■ WHAT IS ASKED: Reply only with how many lines contain the word "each".
* * *
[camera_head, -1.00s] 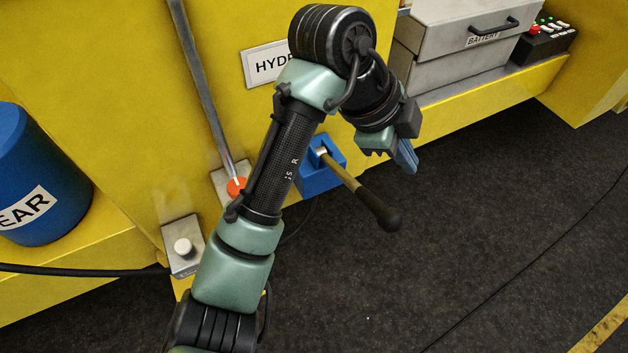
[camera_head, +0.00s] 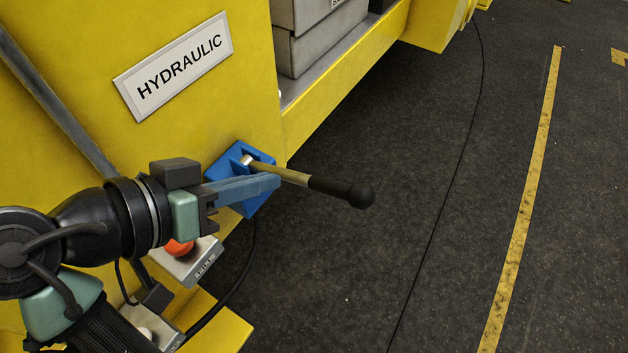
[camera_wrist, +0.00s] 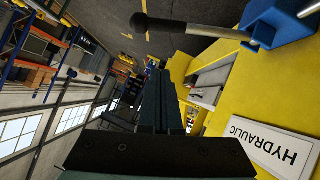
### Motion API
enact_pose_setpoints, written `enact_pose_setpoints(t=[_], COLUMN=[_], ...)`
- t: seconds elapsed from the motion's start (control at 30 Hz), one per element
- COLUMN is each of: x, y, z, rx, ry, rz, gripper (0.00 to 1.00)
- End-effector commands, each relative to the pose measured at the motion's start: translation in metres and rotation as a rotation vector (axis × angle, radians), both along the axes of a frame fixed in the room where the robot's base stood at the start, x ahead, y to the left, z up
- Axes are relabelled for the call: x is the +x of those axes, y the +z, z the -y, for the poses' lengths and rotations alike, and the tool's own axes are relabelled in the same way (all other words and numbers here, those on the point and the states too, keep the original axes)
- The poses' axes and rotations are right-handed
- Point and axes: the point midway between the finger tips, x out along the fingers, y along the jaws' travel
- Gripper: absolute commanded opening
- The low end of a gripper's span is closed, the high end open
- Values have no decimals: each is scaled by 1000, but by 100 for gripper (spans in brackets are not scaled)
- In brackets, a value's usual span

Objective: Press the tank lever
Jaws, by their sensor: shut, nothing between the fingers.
* * *
■ PROBLEM SOLUTION: 3